My husband and I were more adventurous. He had the Hamlet Himself, a melange of sauce marinara, melted cheese, raw onions, baked beans and something called cherry peppers ($2.95) top of the line for quarter-pound selections). The baked beans came in a crock and were, he said, sensational.I had The Greatest, a burger with melted cheese, bacon and Thousand Island Dressing ($2.75). We found the quarter-pound size ample of adults and not over-whelming for our children.
As to the onion rings, available in half or full orders, we went for two orders for five of us, everyone swearing they loved onion rings. If you like thickly breaded deep fried rings, these were very good. Personally, I lean to less breading. We managed to finish off the two large orders at the expense of the steak fries - thickly sliced french fries were less than crisp.
We had heard desserts were of the old-fashioned, fabulous kind and opted to split two between us. Our daughter and her friend shared a chocolate shake that was 95 cents. The waitress brought it out already poured into two large glasses, each filled with frosty shake.

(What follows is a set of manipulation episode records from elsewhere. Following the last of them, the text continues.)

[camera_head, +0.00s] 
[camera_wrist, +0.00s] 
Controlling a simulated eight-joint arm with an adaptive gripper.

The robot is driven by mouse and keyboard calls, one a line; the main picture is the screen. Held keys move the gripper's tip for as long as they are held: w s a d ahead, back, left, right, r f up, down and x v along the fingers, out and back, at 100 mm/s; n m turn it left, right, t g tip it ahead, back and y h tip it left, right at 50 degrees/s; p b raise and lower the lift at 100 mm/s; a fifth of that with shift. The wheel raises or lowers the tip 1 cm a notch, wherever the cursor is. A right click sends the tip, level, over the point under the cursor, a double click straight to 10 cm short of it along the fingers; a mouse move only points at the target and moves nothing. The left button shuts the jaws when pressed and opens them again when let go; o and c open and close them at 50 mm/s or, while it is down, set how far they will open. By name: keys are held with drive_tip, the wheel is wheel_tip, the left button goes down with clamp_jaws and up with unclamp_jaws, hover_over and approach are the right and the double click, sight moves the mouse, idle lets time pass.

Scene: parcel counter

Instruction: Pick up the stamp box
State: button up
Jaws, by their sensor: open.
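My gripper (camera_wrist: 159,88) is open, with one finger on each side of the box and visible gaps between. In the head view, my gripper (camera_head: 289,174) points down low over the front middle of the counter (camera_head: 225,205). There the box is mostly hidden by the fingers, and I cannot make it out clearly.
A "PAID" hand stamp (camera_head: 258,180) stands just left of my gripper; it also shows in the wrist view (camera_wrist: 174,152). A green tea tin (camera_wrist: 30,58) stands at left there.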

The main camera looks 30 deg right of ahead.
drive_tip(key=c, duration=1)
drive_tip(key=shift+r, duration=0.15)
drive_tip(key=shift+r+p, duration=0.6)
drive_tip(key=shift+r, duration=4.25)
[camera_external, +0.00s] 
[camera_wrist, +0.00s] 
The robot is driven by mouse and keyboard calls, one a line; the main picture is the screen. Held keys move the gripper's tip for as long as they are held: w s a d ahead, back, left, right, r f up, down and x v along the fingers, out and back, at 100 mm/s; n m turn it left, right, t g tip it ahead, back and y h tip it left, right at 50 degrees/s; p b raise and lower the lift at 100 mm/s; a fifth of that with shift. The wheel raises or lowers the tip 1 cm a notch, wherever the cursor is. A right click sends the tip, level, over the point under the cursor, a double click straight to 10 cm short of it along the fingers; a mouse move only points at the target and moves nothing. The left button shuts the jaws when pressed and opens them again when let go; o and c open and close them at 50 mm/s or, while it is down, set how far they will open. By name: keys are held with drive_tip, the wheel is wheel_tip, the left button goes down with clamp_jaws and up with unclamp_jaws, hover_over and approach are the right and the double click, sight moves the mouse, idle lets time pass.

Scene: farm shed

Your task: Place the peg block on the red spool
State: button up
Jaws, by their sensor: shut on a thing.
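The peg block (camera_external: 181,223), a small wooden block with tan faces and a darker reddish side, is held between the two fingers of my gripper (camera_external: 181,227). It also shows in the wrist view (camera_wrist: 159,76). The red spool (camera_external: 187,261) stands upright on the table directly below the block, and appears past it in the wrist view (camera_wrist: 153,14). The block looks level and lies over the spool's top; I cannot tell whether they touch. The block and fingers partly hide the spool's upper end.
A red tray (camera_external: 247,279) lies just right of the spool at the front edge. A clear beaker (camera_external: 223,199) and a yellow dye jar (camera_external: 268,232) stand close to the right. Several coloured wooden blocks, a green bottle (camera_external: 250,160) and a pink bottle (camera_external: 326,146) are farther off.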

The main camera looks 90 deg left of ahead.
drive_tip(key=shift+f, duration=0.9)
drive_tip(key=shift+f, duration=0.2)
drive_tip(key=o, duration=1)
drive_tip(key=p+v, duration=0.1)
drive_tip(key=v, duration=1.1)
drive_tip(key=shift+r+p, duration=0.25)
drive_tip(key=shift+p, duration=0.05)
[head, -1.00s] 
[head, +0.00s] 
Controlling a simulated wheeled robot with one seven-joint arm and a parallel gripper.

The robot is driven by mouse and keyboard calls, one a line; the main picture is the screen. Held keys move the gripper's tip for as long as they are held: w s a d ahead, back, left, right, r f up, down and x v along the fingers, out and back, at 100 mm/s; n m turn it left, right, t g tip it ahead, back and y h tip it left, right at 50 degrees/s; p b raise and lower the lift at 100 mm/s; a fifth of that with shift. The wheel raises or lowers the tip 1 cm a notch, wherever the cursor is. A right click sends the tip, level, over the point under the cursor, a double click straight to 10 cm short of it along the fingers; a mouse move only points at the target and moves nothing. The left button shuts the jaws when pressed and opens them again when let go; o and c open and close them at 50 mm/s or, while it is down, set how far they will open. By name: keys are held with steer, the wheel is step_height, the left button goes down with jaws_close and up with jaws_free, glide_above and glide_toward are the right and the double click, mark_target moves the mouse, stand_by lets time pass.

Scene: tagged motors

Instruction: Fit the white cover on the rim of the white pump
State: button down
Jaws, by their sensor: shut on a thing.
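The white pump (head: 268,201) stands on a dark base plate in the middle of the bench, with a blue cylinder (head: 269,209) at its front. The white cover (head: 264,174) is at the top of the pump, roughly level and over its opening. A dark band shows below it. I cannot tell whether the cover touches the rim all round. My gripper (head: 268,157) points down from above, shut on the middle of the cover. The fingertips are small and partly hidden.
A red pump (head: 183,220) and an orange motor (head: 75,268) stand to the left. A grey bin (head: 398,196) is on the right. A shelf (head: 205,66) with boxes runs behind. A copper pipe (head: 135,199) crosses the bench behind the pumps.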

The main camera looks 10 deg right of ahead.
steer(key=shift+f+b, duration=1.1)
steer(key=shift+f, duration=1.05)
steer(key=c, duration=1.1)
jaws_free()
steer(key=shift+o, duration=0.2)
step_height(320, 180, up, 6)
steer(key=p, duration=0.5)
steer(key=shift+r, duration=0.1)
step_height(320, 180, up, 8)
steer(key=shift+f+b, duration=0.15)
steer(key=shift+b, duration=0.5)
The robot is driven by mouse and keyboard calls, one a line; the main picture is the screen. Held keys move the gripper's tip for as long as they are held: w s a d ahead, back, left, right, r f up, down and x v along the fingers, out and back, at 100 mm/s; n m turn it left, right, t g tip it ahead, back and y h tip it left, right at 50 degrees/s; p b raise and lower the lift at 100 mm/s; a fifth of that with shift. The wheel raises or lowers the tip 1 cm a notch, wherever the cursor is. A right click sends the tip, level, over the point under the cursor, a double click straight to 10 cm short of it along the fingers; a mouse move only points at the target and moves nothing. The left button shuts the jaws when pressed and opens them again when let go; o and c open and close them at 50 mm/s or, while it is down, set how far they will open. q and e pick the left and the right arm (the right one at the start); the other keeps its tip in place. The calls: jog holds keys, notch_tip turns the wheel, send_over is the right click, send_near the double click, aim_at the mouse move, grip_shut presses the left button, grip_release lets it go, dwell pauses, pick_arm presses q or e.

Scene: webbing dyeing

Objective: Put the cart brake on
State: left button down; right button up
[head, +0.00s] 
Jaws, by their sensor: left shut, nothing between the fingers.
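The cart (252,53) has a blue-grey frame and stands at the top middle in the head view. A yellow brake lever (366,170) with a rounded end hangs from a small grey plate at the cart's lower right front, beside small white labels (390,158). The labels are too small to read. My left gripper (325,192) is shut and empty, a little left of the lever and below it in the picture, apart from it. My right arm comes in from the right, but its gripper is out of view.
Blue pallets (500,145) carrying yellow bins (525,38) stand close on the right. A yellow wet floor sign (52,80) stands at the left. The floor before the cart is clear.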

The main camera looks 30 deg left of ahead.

Three of us shared the fudge cake ($1.75). We consider ourselves possessed with hearty appetities, especially for dessert but this was almost too much for three. It came on a platter the size of a hamburger plate and was dripping over with its sinful ingredients. It was also delicious - light chocolate cake layered with fudge, gobs of vanilla ice cream, tons of hot fudge, mounds of ersatz whipped cream. The waitress was cheerful about supplying extra plates and forks. She seemed ready for any sharing requests.
The tab for the meal, including tax, came to $27.83 for the five of us.